--- Exercise instructions ---
Scan the data below for the string "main". Show every line where it turns up.

====== Supplied data

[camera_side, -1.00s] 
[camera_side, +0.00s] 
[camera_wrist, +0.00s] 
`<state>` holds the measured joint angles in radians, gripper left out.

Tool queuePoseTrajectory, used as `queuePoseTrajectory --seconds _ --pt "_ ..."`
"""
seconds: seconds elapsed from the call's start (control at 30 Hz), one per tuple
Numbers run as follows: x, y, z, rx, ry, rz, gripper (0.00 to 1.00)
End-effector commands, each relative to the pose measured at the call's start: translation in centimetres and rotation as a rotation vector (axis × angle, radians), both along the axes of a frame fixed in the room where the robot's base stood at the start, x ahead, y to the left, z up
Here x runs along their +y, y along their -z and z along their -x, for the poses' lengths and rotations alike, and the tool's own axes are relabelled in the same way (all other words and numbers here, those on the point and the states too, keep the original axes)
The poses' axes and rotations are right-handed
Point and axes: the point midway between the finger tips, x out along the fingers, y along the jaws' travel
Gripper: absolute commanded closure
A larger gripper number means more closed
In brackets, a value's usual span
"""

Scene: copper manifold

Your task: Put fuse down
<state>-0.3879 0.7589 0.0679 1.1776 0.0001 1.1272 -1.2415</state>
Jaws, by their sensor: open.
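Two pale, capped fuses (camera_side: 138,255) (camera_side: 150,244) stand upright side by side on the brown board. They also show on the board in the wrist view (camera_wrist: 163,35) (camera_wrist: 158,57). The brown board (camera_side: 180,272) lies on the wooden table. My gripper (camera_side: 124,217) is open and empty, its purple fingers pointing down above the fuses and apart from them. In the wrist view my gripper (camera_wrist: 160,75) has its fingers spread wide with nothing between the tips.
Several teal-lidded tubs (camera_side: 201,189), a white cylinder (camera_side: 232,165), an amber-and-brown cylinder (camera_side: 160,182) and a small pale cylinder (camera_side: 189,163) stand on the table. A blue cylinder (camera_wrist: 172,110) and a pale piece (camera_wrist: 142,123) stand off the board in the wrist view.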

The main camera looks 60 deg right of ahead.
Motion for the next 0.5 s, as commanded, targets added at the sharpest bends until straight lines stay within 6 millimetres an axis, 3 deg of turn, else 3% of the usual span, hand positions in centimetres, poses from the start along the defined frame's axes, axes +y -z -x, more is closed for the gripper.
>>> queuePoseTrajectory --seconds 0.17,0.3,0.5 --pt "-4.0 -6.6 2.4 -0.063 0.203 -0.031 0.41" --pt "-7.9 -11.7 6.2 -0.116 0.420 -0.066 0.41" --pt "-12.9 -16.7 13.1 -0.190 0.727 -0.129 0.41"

============
====== Supplied data

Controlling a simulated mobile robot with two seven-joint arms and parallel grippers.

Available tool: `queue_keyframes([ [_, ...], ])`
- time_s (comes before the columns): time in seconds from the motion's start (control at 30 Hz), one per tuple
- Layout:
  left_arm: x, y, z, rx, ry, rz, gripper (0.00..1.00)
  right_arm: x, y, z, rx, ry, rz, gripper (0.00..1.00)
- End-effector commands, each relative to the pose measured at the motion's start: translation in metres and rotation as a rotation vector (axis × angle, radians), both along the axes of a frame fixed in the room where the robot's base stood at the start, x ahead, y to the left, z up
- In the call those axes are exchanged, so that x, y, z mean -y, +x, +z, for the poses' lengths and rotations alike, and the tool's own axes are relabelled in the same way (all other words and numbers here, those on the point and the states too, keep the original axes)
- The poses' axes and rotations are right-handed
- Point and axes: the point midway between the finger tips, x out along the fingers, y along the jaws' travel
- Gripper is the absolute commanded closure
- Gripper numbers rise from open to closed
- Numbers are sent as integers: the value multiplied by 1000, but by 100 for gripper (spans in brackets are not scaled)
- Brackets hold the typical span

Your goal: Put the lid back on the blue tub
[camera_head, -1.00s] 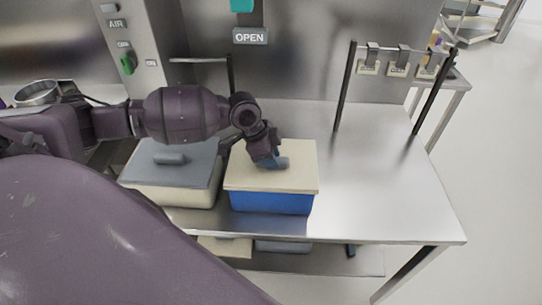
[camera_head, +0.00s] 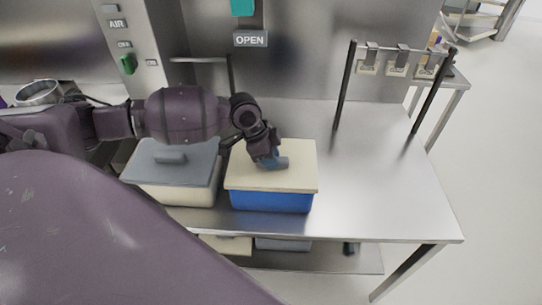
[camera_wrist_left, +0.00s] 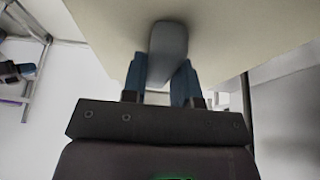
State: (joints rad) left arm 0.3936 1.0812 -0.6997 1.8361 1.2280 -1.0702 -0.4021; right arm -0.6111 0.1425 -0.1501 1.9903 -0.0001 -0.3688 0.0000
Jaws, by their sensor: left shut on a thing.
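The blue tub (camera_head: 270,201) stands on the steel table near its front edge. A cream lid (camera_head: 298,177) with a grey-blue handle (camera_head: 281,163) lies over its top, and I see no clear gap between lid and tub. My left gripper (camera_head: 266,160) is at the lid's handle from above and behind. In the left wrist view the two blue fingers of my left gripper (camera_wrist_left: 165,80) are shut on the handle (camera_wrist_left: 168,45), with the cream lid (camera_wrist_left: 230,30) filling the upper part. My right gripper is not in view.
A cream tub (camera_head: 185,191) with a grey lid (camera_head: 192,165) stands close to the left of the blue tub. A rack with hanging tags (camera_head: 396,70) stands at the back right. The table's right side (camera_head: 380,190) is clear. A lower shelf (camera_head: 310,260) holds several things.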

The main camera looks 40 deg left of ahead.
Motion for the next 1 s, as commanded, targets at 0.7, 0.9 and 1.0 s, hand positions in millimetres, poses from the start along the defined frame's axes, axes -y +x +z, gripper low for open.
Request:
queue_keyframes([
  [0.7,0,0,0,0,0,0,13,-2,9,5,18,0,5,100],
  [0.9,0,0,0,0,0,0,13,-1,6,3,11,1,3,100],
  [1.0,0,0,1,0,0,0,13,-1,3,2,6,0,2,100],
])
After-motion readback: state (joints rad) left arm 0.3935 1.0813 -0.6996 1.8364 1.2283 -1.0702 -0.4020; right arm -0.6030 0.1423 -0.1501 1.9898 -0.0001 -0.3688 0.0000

============

--- Correct result ---
The main camera looks 60 deg right of ahead.
The main camera looks 40 deg left of ahead.

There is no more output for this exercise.